-- start of Data --
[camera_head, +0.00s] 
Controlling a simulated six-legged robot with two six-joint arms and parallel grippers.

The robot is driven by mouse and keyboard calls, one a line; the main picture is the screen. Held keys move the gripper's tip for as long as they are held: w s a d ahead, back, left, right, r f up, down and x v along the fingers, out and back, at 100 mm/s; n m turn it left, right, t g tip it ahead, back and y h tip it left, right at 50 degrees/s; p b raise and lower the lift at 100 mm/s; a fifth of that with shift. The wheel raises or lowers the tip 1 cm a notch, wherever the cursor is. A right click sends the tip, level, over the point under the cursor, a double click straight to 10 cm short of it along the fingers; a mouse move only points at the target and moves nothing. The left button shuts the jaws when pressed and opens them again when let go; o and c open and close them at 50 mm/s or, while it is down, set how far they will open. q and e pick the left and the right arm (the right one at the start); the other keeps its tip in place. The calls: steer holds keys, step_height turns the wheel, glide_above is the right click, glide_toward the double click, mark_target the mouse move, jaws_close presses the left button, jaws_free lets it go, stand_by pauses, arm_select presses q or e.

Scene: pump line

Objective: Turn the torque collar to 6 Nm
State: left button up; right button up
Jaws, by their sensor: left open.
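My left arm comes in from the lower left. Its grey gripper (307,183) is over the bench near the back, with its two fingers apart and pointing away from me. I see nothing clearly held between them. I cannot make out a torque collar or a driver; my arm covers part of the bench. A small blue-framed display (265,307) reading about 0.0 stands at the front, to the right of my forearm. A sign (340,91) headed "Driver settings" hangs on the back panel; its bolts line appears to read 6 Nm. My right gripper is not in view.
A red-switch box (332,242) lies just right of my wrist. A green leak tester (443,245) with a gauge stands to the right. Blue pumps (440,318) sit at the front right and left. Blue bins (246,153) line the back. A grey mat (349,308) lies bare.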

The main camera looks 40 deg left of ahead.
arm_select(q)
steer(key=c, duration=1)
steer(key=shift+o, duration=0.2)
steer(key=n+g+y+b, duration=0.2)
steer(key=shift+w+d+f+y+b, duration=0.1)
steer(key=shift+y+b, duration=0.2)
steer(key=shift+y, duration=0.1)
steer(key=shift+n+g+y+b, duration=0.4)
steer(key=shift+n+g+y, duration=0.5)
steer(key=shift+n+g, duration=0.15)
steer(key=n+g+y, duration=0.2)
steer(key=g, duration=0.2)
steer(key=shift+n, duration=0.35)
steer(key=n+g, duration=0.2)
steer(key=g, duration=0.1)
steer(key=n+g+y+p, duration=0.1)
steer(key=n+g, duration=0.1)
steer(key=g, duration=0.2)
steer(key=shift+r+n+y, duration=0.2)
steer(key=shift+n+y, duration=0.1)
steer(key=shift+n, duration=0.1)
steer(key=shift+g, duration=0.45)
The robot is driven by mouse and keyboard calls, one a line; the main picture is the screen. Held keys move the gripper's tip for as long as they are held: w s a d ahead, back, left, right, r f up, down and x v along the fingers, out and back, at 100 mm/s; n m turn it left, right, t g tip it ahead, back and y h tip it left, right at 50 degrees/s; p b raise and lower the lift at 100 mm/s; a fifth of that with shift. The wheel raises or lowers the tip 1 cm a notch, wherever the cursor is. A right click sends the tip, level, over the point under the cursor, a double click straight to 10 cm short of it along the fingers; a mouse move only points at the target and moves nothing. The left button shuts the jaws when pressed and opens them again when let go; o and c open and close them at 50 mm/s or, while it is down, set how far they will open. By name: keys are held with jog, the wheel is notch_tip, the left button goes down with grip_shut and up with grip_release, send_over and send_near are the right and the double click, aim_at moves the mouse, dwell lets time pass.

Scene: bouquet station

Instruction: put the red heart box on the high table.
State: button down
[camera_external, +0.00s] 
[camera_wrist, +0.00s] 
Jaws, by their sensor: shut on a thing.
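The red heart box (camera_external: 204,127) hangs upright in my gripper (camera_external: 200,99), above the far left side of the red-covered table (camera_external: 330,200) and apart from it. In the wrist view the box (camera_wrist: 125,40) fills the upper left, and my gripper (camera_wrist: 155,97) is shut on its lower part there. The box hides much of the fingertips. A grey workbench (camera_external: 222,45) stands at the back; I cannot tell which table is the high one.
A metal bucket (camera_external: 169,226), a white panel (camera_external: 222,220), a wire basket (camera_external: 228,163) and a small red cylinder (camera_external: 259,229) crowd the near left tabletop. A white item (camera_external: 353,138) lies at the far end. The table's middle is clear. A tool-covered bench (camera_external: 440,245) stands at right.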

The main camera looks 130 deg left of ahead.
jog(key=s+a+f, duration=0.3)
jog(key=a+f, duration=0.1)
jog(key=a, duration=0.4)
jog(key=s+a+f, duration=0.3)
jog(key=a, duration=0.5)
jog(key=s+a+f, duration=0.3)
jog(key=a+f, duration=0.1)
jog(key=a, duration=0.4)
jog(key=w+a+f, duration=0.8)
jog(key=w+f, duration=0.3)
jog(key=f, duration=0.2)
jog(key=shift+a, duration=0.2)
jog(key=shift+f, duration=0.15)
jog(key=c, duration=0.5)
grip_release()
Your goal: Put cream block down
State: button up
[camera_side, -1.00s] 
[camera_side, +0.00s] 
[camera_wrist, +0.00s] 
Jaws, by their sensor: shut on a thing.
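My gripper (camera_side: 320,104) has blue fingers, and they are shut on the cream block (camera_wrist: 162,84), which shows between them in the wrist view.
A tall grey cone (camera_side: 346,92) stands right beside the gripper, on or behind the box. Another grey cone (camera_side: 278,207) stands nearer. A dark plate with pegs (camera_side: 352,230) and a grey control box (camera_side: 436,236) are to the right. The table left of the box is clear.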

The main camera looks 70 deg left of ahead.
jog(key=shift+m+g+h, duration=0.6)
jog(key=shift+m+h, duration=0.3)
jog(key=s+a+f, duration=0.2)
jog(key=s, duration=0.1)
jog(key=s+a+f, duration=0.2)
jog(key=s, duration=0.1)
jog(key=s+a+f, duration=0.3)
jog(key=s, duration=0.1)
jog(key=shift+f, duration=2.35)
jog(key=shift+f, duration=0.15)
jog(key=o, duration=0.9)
-- end of Data --
-- start of Data --
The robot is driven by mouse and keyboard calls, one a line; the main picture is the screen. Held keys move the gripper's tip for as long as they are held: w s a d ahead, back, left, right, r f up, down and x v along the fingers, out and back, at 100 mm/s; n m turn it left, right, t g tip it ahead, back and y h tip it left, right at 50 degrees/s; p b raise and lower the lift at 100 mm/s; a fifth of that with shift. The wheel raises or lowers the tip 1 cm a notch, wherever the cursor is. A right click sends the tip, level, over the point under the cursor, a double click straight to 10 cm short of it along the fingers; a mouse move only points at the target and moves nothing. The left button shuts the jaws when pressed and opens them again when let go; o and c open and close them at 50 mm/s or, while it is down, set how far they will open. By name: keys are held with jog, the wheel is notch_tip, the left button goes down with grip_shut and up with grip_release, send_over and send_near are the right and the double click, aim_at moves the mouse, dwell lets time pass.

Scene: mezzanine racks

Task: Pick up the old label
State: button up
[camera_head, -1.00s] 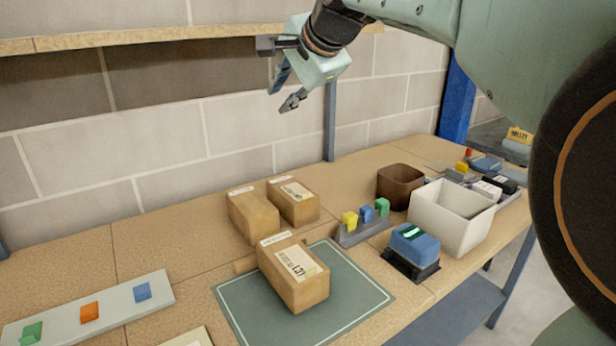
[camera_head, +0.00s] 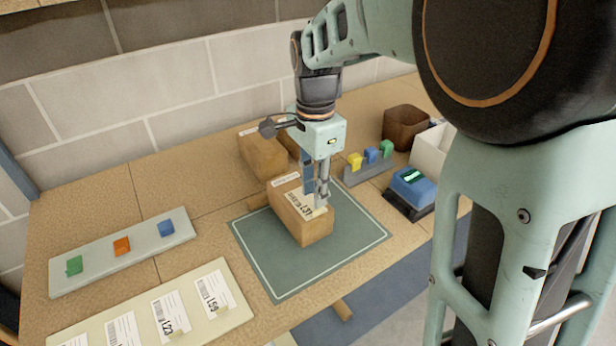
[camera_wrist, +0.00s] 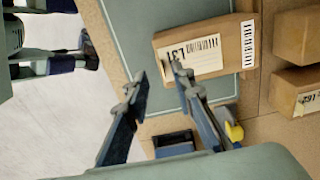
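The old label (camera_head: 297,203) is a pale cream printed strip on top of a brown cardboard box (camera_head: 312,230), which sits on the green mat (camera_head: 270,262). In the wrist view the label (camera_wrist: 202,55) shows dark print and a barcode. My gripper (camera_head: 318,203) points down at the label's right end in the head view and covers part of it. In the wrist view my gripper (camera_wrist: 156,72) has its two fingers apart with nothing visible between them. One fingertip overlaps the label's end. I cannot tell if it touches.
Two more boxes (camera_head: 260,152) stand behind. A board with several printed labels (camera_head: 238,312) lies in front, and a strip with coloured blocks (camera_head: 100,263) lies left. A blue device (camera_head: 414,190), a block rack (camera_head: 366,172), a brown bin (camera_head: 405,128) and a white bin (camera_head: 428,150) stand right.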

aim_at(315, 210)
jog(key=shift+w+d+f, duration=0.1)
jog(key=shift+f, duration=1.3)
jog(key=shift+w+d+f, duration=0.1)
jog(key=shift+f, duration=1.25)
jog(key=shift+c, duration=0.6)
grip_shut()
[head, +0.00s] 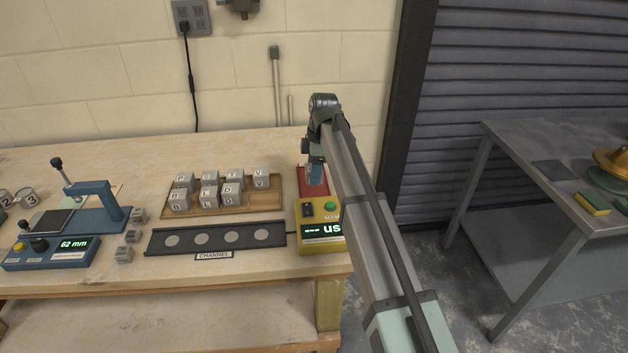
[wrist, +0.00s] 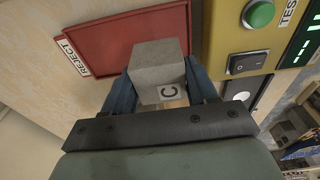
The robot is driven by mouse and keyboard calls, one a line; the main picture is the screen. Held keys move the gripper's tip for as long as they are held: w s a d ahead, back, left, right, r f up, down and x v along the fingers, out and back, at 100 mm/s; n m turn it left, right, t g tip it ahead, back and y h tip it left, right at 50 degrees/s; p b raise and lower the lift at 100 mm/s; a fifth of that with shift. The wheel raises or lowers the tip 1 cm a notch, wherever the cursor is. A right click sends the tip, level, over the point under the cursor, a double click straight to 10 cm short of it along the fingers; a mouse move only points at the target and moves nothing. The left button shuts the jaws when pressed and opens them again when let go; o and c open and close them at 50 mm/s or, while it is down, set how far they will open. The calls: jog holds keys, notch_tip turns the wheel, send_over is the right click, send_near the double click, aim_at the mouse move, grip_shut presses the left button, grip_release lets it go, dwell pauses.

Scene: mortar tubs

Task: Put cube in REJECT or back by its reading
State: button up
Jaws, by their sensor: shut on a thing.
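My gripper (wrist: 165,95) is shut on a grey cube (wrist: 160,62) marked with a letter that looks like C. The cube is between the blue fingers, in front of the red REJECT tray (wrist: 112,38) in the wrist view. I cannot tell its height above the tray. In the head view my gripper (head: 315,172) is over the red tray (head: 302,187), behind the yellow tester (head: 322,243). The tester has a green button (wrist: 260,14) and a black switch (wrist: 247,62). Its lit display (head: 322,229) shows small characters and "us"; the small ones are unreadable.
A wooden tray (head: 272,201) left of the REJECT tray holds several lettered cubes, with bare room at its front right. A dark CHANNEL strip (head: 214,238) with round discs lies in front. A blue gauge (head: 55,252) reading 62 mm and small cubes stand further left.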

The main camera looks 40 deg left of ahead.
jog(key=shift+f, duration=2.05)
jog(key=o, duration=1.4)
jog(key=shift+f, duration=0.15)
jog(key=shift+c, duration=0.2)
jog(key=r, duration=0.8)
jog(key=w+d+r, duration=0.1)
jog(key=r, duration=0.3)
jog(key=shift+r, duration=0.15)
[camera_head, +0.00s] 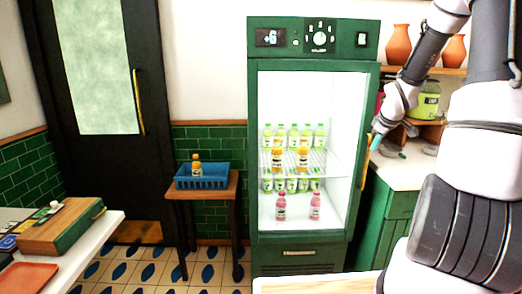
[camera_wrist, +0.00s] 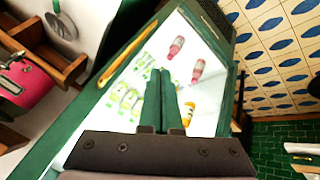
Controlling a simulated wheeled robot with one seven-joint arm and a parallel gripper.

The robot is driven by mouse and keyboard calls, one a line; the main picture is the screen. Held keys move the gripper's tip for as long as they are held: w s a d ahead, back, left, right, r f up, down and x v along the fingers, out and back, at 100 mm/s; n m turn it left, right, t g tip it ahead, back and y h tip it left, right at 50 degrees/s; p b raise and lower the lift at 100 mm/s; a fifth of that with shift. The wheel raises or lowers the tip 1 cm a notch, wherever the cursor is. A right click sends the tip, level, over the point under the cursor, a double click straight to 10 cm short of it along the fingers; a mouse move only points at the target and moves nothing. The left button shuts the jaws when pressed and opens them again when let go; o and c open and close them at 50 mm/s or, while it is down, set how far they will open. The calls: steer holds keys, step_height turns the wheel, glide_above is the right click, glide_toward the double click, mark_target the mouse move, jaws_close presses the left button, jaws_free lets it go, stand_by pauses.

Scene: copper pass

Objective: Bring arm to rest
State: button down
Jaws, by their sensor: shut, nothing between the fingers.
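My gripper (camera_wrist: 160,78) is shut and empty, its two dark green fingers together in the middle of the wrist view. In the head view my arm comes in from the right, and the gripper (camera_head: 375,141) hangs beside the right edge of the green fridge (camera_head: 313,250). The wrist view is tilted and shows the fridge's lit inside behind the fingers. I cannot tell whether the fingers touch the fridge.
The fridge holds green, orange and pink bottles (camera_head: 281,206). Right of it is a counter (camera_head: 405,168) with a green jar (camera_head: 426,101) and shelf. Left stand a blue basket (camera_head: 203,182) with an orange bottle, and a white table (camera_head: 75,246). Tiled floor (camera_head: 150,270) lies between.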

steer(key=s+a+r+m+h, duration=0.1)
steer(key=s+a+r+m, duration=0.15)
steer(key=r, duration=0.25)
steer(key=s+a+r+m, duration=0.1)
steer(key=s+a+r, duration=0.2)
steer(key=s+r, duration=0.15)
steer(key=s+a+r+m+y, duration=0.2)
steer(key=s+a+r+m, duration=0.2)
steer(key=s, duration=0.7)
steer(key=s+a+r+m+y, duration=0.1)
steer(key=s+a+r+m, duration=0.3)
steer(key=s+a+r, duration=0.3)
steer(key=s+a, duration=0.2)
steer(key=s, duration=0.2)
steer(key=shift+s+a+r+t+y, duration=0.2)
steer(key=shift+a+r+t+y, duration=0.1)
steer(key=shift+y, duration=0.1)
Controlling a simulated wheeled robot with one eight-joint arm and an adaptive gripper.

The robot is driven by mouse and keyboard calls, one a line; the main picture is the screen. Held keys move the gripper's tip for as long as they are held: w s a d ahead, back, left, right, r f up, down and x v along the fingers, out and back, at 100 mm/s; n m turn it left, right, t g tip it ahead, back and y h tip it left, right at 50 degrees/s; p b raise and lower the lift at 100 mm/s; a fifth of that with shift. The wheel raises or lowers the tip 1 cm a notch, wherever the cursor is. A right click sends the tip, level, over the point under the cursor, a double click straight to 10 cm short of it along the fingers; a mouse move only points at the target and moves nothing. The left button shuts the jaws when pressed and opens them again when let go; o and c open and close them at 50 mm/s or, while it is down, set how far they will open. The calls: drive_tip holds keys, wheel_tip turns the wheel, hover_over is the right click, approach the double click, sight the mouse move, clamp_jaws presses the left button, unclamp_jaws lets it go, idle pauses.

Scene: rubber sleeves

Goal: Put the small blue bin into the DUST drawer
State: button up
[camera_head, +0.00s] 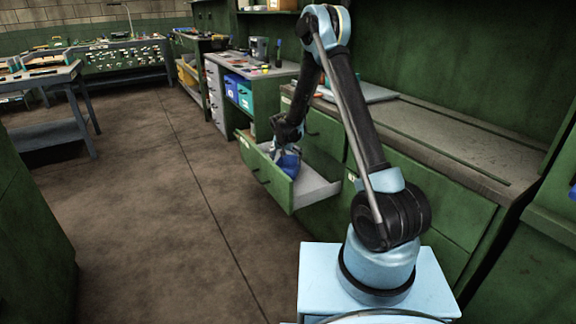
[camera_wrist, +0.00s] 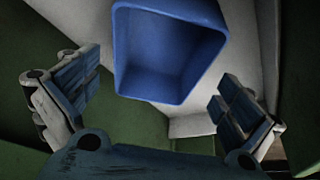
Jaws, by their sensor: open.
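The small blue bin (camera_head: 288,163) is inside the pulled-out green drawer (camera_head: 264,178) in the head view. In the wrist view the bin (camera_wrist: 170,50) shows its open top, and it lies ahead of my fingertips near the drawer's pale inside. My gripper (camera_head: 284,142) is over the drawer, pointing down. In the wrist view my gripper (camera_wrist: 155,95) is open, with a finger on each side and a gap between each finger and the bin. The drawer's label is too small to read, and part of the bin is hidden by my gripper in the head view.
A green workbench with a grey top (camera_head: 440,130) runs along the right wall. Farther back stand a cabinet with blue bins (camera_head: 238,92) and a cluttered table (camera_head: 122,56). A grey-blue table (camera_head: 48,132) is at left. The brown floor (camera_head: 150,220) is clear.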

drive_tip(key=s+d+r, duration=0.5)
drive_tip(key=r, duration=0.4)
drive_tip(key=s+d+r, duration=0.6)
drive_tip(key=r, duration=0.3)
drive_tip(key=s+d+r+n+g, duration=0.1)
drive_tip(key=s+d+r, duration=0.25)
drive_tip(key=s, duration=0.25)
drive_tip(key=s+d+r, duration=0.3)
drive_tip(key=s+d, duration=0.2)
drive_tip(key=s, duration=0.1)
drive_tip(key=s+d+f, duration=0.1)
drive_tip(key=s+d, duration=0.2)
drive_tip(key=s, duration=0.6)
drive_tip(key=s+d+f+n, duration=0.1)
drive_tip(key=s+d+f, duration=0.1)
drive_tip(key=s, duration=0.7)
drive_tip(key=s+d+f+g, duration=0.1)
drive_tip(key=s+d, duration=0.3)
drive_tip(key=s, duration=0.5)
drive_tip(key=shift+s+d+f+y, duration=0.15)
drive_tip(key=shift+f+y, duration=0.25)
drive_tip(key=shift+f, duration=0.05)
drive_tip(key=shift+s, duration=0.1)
-- end of Data --
-- start of Data --
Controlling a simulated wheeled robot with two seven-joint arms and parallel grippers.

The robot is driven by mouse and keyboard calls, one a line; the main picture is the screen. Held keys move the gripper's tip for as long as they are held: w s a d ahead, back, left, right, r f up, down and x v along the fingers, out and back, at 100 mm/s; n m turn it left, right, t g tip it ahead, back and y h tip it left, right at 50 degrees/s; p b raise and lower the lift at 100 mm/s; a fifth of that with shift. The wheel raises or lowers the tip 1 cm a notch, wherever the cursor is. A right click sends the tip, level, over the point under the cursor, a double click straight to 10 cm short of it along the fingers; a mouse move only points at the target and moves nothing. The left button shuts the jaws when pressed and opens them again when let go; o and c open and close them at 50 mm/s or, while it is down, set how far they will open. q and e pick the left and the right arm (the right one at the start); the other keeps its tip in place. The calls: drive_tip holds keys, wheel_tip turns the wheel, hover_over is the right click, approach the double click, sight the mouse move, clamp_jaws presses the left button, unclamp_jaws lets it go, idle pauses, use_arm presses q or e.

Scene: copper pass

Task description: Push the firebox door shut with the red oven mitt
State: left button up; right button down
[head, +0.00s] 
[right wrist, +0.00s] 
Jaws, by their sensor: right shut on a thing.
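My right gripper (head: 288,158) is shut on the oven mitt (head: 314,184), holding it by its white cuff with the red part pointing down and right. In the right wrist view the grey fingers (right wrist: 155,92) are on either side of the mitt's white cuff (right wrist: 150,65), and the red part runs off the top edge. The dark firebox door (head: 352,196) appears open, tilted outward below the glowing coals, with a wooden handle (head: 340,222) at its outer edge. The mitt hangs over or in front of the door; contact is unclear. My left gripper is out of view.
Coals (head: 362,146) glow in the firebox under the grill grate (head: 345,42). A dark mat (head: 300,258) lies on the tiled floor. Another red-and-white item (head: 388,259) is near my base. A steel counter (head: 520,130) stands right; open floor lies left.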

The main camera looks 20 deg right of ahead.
-- end of Data --
#### Exercise requirements
Report the count of lines in the entries that contain the string "wheeled", and nothing besides it.

#### Completed task
3